Climate is a far more complicated and long term and much scarier kind of phenomenon. It is, therefore, easier to scoff at, to deny. Recent news is that countries bordering the North Pole are now interested in claiming it…it will be, quite possibly soon, a year round shipping lane.
Unfortunately, the term “Global Warming” has been over-used, and later seized, as somehow proving that the Climate Change folks are alarmist idiots. It sells well, along with stolen e-mails supposedly proving, again through highly selective anecdotal (though stolen) “evidence” that even the scientists can’t agree on the issue nor how to “sell” it to a skeptical public.
One thing is pretty certain: if the scoffers prevail, future generations – possibly even our own – are stuck with their shortsightedness, IF (as is likely) they turn out to be wrong. Even if we immediately implement every means of changing our lifestyle, we may already be too late.
I’m reminded of the story of the frog in the water: put him on a stove, and very slowly increase the temperature in his environment and he’s oblivious. Sooner or later, he’s cooked. He realized his problem a bit too late. “He” will be our kids and grandkids….
Perhaps a half dozen years ago, a college friend of mine, then a long-time PhD and chair of a department of the physical sciences at a major university, wrote me that climate change was going to do us in, starting with small but crucial changes in ocean current patterns due to subtle changes in water temperature. This was long before anybody had Al Gore to kick around.
I wish I would have kept my friends e-letter from back then.

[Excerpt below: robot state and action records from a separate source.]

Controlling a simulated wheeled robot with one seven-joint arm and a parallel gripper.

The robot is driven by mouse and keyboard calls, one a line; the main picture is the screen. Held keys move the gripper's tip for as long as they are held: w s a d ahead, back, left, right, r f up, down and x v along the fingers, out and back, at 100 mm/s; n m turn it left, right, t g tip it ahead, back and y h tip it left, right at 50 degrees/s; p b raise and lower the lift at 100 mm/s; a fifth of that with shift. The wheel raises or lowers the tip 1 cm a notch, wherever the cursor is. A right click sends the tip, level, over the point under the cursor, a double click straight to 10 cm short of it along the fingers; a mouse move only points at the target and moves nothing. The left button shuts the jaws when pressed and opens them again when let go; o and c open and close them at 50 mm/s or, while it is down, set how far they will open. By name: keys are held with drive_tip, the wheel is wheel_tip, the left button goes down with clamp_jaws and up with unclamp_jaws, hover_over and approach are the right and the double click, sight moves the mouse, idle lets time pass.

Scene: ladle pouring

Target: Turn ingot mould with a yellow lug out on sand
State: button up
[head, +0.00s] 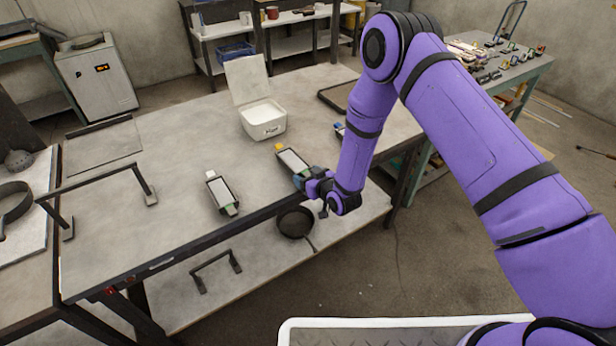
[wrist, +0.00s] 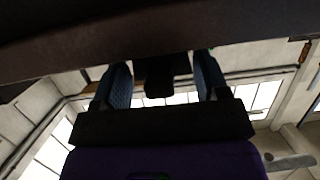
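The ingot mould with a yellow lug (head: 292,161) lies flat on the grey table (head: 120,240) near its front edge. Its yellow lug (head: 279,147) is at the far end, and its inside looks pale. My gripper (head: 304,181) is at its near end, low by the table edge, and hides that end. In the wrist view two blue fingers (wrist: 163,82) stand apart with a dark block (wrist: 160,75) between them. I cannot tell whether they press on it. A white tub (head: 264,122) with its lid up stands behind the mould; its pale filling may be the sand.
A similar mould (head: 220,192) lies to the left. Another with a blue lug (head: 339,128) is partly hidden behind my arm. A dark tray (head: 337,97) lies at the back right. A dark rail (head: 95,185) stands on the left. Table between tub and moulds is clear.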

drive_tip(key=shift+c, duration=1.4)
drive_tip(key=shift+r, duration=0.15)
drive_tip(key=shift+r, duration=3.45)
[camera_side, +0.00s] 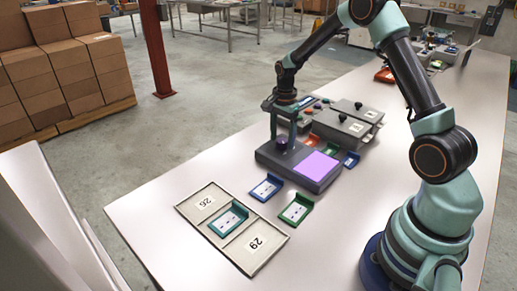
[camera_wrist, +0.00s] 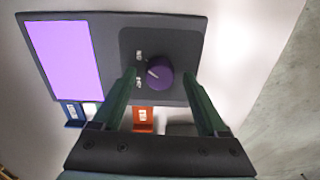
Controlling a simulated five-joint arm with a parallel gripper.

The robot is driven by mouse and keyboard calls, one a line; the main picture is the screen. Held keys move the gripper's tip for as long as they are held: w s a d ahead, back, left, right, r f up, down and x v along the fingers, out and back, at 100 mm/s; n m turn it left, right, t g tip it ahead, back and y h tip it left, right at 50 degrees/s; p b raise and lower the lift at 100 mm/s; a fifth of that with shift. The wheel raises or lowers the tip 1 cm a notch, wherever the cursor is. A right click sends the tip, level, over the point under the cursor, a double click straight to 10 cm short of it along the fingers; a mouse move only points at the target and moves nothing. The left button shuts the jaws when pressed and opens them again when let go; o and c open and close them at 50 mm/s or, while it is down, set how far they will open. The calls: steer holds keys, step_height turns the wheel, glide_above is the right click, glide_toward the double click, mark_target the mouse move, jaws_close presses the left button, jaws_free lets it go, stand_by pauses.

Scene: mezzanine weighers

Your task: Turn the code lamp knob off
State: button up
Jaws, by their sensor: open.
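The code lamp is a dark grey box (camera_side: 270,155) with a lit purple panel (camera_side: 316,166). It fills the upper wrist view, with the glowing panel (camera_wrist: 65,60) on the left. Its round purple knob (camera_wrist: 159,75) has a white pointer mark toward the left, near two small labels (camera_wrist: 139,57) too small to read. My gripper (camera_wrist: 160,78) is open, with one finger on each side of the knob and visible gaps to it. In the side view my gripper (camera_side: 283,125) is above the purple knob (camera_side: 282,143); contact cannot be told.
A grey tray (camera_side: 186,208) marked 26 and 29 holds a teal card holder (camera_side: 228,219). Blue (camera_side: 267,188) and green (camera_side: 296,209) card holders lie nearby. Grey boxes (camera_side: 343,130) stand behind the lamp. An orange holder (camera_wrist: 143,119) is close beside it.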

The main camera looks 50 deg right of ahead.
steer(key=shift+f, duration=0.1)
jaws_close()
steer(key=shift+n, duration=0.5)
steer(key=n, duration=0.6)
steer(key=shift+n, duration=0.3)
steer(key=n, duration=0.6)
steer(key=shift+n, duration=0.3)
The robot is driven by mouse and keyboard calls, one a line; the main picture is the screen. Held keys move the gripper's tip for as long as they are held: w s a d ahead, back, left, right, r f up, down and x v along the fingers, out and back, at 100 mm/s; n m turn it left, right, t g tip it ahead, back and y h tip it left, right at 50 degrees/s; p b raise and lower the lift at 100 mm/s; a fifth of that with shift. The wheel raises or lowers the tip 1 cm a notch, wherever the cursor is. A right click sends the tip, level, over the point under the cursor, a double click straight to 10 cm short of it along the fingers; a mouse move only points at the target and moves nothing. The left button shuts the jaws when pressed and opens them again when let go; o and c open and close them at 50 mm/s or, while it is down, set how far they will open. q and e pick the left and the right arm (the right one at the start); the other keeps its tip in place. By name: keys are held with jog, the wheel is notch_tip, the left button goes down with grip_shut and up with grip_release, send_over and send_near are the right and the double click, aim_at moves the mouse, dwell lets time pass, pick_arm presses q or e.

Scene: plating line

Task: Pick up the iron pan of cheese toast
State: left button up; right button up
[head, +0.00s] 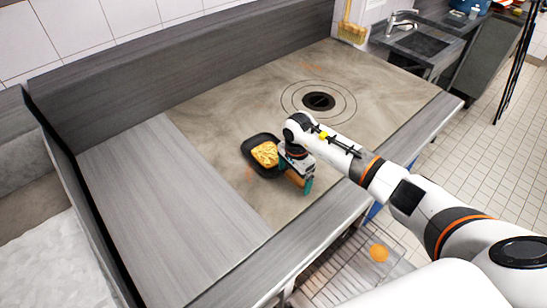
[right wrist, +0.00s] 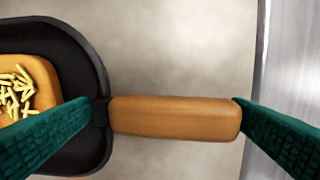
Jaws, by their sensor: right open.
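The black iron pan (head: 251,146) sits on the worktop with a golden cheese toast (head: 266,153) in it. In the right wrist view, the pan (right wrist: 92,60) is cut off at the left, and the toast (right wrist: 42,78) shows pale cheese strips on top. The pan's wooden handle (right wrist: 175,118) points right there. My right gripper (head: 297,174) is over the handle and open. In the right wrist view, one green fingertip lies near the handle's pan end and the other near its free end. I cannot tell whether they touch it. My left gripper is not in view.
A round burner (head: 318,101) is set in the stone worktop (head: 215,110) behind my right arm. A grey wood-look panel (head: 160,215) lies left of the pan and is clear. A wire rack (head: 335,270) with an orange fruit (head: 379,252) is below the front edge.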

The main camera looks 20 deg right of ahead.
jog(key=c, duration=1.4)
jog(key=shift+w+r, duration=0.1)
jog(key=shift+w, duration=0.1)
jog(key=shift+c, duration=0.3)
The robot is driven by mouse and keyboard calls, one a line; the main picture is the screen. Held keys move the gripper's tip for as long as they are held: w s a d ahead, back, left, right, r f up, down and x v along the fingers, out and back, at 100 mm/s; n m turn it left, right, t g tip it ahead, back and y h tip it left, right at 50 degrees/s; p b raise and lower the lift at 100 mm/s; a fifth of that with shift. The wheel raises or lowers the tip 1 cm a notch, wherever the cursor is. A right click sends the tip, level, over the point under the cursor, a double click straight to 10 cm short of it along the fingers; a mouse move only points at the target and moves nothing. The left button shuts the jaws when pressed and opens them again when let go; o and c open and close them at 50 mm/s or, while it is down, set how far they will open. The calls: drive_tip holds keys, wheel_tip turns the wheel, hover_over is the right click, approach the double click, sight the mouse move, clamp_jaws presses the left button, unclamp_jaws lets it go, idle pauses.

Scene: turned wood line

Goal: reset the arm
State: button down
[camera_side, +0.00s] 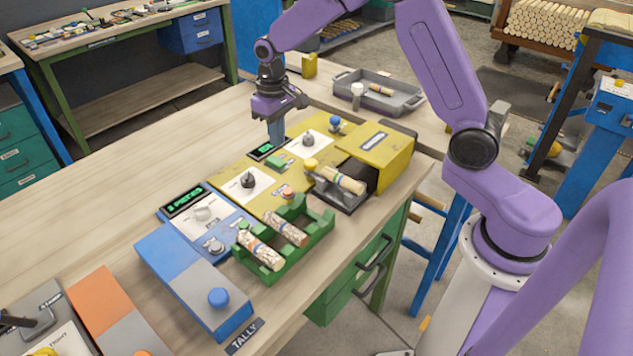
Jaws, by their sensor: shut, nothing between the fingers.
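My purple arm reaches over the wooden bench from the right. My gripper (276,132) points down above the far end of the yellow control panel (262,190). Its fingers are shut with nothing between them. The fingertips are close to the small dark display on that panel; I cannot tell if they touch it.
A green rack (318,222) holds two turned wood pieces. Another piece (342,180) lies at the yellow box's mouth (385,155). A blue tally unit (190,285) stands at the front. A grey tray (402,101) sits behind.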

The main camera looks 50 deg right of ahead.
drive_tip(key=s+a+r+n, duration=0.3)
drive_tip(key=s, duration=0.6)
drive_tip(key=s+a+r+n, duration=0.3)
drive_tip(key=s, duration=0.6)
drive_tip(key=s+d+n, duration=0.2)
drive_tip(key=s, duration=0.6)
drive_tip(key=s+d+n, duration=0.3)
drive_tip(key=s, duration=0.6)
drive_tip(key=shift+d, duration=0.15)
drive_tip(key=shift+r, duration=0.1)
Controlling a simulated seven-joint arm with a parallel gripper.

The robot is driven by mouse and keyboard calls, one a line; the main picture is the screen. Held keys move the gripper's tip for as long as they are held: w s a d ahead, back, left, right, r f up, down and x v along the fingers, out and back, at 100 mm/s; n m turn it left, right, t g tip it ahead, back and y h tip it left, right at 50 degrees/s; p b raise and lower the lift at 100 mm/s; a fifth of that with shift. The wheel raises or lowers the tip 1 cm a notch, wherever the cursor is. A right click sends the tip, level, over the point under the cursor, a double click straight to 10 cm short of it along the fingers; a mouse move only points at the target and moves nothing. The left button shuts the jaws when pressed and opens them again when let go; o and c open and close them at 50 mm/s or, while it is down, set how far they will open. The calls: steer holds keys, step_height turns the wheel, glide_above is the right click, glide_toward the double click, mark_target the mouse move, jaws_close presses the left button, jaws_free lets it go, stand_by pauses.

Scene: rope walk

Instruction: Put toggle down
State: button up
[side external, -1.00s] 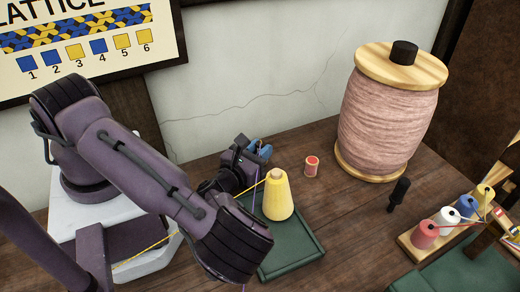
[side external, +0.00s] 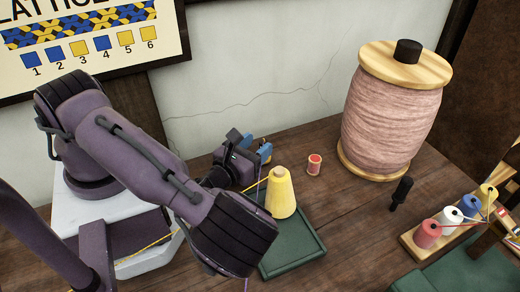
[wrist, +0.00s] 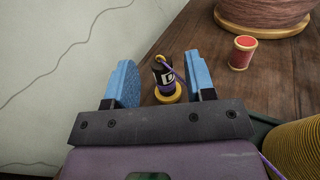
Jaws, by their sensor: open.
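In the wrist view a small dark bobbin-like piece (wrist: 163,76) with a white letter mark, purple cord and a round yellow end (wrist: 168,96) stands between the two blue fingers; I take it for the toggle. There are gaps to both fingers. It appears to stand on the wooden table, though its contact is not clear. My gripper (wrist: 161,88) is open around it. In the side view my gripper (side external: 257,150) is low behind the yellow cone (side external: 281,195), and the piece is hidden there. Purple cord runs down from the gripper area.
The cone stands on a green tray (side external: 302,262) close to my gripper. A small red spool (side external: 314,164), a huge pink spool (side external: 391,115) and a black peg (side external: 400,193) stand to the right. A rack (side external: 425,246) holds coloured spools. The wall is close behind.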

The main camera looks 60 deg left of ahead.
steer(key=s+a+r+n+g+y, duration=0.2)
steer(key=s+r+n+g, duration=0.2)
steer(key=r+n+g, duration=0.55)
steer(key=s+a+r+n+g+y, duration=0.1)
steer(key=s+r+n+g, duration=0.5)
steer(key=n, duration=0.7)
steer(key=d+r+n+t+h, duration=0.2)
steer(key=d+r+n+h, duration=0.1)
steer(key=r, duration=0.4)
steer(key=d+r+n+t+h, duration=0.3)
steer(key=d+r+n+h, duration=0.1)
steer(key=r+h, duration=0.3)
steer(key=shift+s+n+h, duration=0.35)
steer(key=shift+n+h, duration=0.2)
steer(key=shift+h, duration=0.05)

I think he’ll end up being right. As will my friend who sent me the brief e-mail yesterday*.
UPDATES:
Dec. 27: Why climatologists used the tree-ring data ‘trick’, here
Dec 27: * Response on the reference to 1.5 Celsius reference above (from the source, a thoughtful senior citizen who prefers to remain anonymous.)
1 degree C = 1.8 degrees F
1 degree F = 0.56 degree C
There are many sources on the Web, and this seems to be one of the best for lay people. “Climate Math: 2 = 350 =40
In summary: 2 = 350 = 40 (means that) to avoid a global warming by more than 2 degrees Celsius we need to reduce our current atmospheric CO2 concentration from 387 [parts per million] ppm to at most 350 ppm within this century. To ensure we are on the right path, the first step has to be a reduction in greenhouse gas emissions of 40 percent by 2020. Now let’s get to work!
That and the following article note that the most climate-vulnerable nations, especially the Pacific and sub-Sahara Africa ones, are warning that the increase in world temperature must be limited to 1.5 degrees C (2.7 degrees F) instead of the developed or developing nations 2 degrees C (3.6 F) by 2020 to avoid catastrophic effects in their regions.
See “Vulnerable nations at Copenhagen summit reject 2C target.”
What Obama and Clinton brought to Copenhagen was a pitiful 4-percent reduction in greenhouse gases by 2020 or so. That’s partly because many members of Congress and their constituents are pathologically denying reality, with [MN] Cong. Bachmann being one of the worst.
See “U.S. EPA says greenhouse gases threaten human health as UN climate conference opens.”
Fortunately we also have Minnesotans like Will Steger who has launched a strong campaign to reduce atmospheric CO2 from its current 387 ppm level to 350 ppm by 2020. At public televisions preview of Ken Burns’ “The National Parks: America’s Best Idea,” he delivered a sobering lecture on ice-core research in Greenland and other polar areas that documents atmospheric CO2 changes in the last 400,000 years. The current ones are unprecedented. See Steger’s website.
Along with the economic barriers to achieving “2/1.5 = 350 = 40, we have the demographic barriers of exponential population growth, especially in many of the so-called developing nations where climate change effects are likely to be the most severe. But for various reasons those barriers are too often ignored.